In my post about Ikara Colt, I mentioned a genre called The Scene with No Name, which a) did, in fact, have a name, and b) it was a fucking stupid name. Well, today to (almost) match the inanity of that title, let me tell you about Skunk Rock. The Lo-Fidelity Allstars (also former Youth Groups subjects) were the biggest names within this scene, and that ought to tell you something about it. Other bands in the bracket included Campag Velocet (starring the world’s most handsome man), and London heartthrobs Regular Fries.
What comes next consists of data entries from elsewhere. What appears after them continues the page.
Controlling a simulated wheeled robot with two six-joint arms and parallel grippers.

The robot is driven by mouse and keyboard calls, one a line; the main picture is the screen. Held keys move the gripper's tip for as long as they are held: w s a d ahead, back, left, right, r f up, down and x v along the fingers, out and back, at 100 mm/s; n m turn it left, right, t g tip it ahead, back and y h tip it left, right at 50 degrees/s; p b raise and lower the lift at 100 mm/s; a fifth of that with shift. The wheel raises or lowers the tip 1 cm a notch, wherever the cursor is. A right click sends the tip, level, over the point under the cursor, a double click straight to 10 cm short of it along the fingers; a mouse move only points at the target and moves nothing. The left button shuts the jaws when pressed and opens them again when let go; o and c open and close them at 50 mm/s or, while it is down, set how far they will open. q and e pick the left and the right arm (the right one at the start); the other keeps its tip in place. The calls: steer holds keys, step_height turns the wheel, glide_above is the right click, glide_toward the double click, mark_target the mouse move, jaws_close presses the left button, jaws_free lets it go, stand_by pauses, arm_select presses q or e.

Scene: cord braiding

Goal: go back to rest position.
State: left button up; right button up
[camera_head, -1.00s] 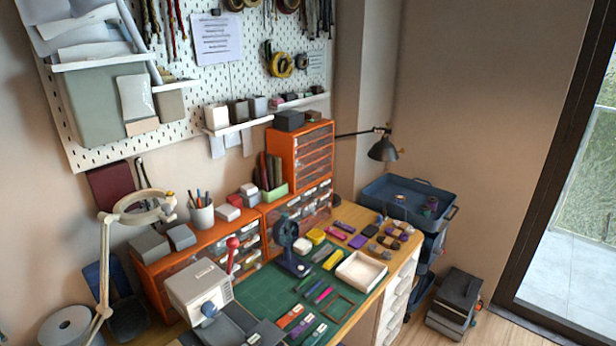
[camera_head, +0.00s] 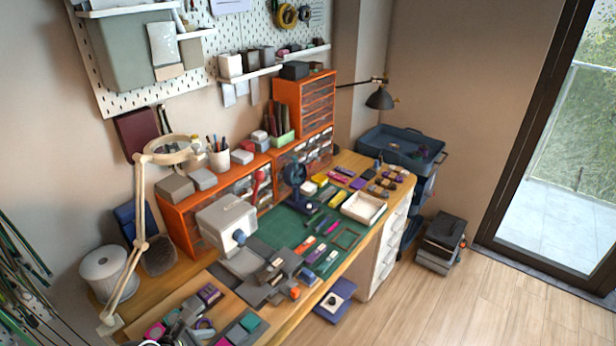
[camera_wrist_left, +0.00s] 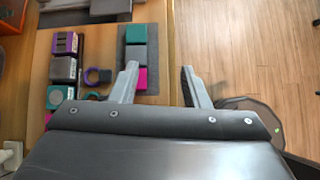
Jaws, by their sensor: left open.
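My left gripper (camera_wrist_left: 159,68) shows in the left wrist view, open with nothing between its two grey fingers. It is over the front edge of the wooden desk (camera_wrist_left: 158,30), with the left finger in front of the desktop and the right finger against the floor. I cannot make out the left gripper in the head view. My right gripper is in neither view.
The desk holds a green cutting mat (camera_head: 285,226), a white open tray (camera_head: 363,208), a white machine (camera_head: 227,222) and a magnifier lamp (camera_head: 142,200). A cord spool (camera_head: 105,272) stands at the left. A blue cart (camera_head: 400,146) stands beyond the desk. The wooden floor (camera_head: 470,300) at right is clear.

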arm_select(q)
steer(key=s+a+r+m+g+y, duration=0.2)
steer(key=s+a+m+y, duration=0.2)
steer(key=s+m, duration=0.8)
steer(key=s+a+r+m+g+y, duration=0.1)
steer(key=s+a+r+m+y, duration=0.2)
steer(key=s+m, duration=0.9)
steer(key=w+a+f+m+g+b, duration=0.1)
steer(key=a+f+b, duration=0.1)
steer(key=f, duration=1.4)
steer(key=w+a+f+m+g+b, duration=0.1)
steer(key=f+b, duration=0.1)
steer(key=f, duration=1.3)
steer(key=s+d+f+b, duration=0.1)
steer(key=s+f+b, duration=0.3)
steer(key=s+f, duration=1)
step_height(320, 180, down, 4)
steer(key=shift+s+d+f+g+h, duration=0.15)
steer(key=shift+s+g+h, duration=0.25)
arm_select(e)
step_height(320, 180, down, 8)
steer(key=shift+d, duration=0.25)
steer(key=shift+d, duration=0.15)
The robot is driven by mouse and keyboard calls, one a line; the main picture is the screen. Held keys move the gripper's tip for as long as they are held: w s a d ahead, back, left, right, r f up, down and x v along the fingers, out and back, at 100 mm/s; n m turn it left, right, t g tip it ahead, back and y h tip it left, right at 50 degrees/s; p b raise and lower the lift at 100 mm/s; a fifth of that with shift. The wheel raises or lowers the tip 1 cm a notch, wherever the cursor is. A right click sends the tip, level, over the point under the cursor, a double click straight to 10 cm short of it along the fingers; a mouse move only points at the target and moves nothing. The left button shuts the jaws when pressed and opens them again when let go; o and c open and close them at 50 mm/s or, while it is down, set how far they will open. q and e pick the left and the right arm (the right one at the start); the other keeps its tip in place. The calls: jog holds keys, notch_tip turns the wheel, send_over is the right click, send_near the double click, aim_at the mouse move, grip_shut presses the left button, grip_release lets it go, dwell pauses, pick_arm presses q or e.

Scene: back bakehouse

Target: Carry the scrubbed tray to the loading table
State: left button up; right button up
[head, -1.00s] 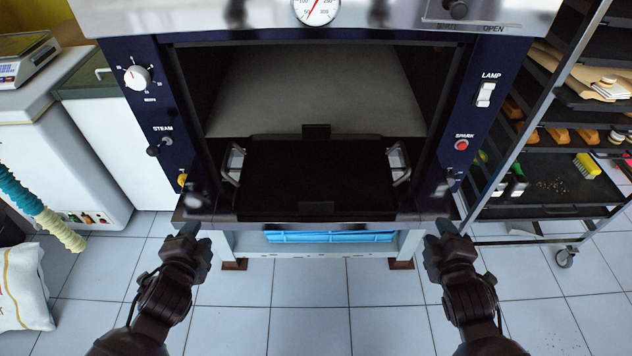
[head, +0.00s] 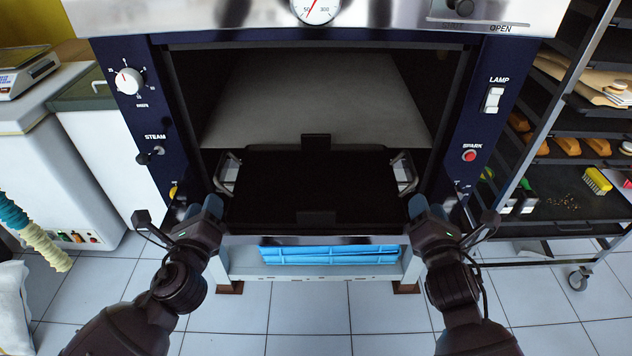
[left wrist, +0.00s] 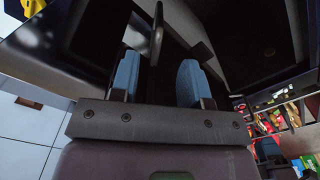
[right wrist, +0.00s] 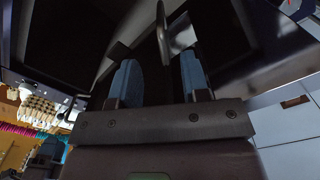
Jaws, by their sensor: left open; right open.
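The tray (head: 312,185) is flat and black, with a metal loop handle at each side. It lies level in the mouth of the oven (head: 490,75). My left gripper (head: 213,205) is open just in front of the left handle (head: 229,172). In the left wrist view that handle (left wrist: 157,32) shows beyond and between the blue finger pads. My right gripper (head: 418,205) is open just in front of the right handle (head: 404,172). In the right wrist view that handle (right wrist: 163,32) stands between the finger lines. I cannot tell whether any finger touches. No loading table is identifiable.
The oven's side panels carry knobs and a lamp switch (head: 493,100). A wheeled rack (head: 560,215) with bread and a yellow brush (head: 597,181) stands at right. White cabinets (head: 115,150) stand at left. A blue crate (head: 330,254) sits under the oven. The tiled floor in front is clear.

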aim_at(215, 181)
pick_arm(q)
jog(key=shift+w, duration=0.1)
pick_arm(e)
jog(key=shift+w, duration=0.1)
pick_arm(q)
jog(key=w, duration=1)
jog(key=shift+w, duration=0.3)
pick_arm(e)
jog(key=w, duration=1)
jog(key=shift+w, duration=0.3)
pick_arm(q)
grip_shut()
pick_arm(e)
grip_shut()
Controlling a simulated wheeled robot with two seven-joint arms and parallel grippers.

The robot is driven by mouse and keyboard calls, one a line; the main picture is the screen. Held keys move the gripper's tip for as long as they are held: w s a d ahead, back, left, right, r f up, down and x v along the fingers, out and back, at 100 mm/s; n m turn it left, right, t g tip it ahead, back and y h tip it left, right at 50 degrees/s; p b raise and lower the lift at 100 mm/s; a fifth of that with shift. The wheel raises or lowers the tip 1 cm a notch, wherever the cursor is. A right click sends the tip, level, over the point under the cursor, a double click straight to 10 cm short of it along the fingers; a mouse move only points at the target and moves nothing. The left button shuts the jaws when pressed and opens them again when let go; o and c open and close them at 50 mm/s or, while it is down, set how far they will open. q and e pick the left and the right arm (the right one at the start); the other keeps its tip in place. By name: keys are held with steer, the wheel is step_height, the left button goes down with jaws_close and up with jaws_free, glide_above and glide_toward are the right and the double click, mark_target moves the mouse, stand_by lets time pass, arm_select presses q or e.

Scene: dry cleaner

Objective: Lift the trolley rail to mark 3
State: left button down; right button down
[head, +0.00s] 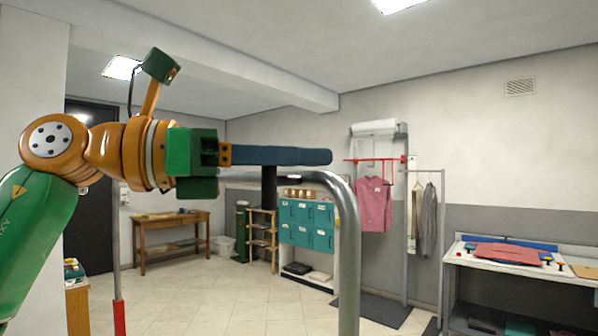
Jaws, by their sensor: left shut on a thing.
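The trolley rail (348,240) is a grey metal tube. Its near end bends down in the foreground, and its top bar runs left under my left gripper. A thin grey post with a red lower part (119,316) stands at the left and looks like the rail's far leg, but the join is hidden behind my arm. My left gripper (328,157), green with long dark-blue fingers, is shut on the rail's top bar; the fingers hide much of the contact. No height marks show. My right gripper is out of view.
A wooden table (170,220) stands at the back left by a dark door. Teal lockers (306,224) are at the back centre. A red-armed stand holds a pink shirt (373,205). A worktable (520,262) is at the right. The tiled floor between is mostly clear.

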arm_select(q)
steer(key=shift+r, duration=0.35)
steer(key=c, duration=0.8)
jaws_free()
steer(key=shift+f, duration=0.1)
Now, usually when you hear about bands with journalists in them, you think “oh, this probably won’t be good”, and that’s what I first thought about the Fries. It didn’t help that the responsibilities of said writer, Paul Moody, were “synthesizer, vibes” according to an early press release. Their ‘Free The Regular Fries’ EP was meandering, but its follow up ‘Fries Entertainment’ showed some more promise. Sounding a little like the Lo-Fis but also like a bad hangover, they delivered a lot of promise, but within a thick layer of “don’t give a fuck”-ness. Which of course meant that they were as shambolic as they were sublime.
Their live shows reflected this - there were grooves and beats and also camouflage netting and birdcages. The first time I saw them was that Lo-Fi Allstars I wrote about before, the one where their singer never showed up because he had in fact quit the band that very afternoon. We didn’t know this when the Fries went on, and they covered the stage with netting and camouflage gear. The singer spent a lot of time shaking a giant birdcage. One guy that wasn’t the singer yelled at the crowd for most of the show. They had promotional bank notes which rained over the crowd. ‘Dream Lottery’ began most of their live shows, and featured the drums fading in, and getting more and more psychedelic. There may have been a saxophone in there. It was a racket the kind of which you rarely find in nature, and though we mostly enjoyed it, plenty of people very adamantly did not.
My friend Nico would later write these rules for attending a Regular Fries live show:
When at a Regular Fries gig all individual(s) must be suitably off their Bill and Teds in one of the following way(s):
- Take copious amounts of anything that sounds like a Japanese make of car.
- If access to such things is denied because you are a) sad or b) have no f(r)iends, hit head against wall a lot.
- If all else fails, pretend to be Pinocchio and do the Hamster Dance.
I always elected for option #3.
They had a single called ‘King Kong’ which might have been a love song but it was about the notorious celluloid monster. In the summer of 1999 came the album ‘Accept the Signal’, which paired some pretty great songs - ‘King Kong’, ‘Dust It’, ‘Dream Lottery’ - with some truly horrific lyrics. “Deep sea diver, dear Lady Godiva, lend us a fiver… the girls” went ‘The Girls’.
Their calling card, though, was always the lumbering, stoned ‘Dust It’, which never gets out of second gear, but is still perfect for head nodding.
In January 2000, they supported Asian Dub Foundation at the Astoria, and it was a severe mismatch between the bands, and I was one of the few who enjoyed both sets immensely. The drummer wore an Army helmet, and as well as favourites from ‘Signal’, they debuted a couple of new songs, including the more techno-influenced ‘Blown A Fuse’. It was fun to watch a roadie try to cut down all their netting to get the stage ready for ADF. Again, most people in the audience weren’t feeling it though.
By the time album #2, ‘War on Plastic Plants’ came out, only a year after the debut, people had already moved on from Skunk Rock, and it went unnoticed. A shame, because somehow it was MORE mental than its predecessor. For one thing, there was a song called ‘Africa Take Me Back, which was incongruous coming from the whitest, palest men you will ever look at. Legit superstar producers Jagz Kooner and Dave Fridmann were brought in. ‘Eclipse’ is a song that’s even sort of sweet, even if the vocals sound like they’re being delivered by a man in a cave. With a cold.
Best of all, there’s a track featuring their spiritual forefather Kool Keith, a man so nuts, he makes the Fries look like Dr. Stephen Hawking or something. And this was then remixed by James from the Manic Street Preachers! Nothing makes sense in the world of Regular Fries.
They drifted away after that, yet incredibly there exists a Best Of album which looks entirely unauthorized.
My buddy Sal once wrote of the band, “they’re what you get if an Ikea Store crashes into Cape Canaveral with 8 joyous, energetically manic Bez type people including a legionnaire, thrown in.” That covers it pretty well, I feel.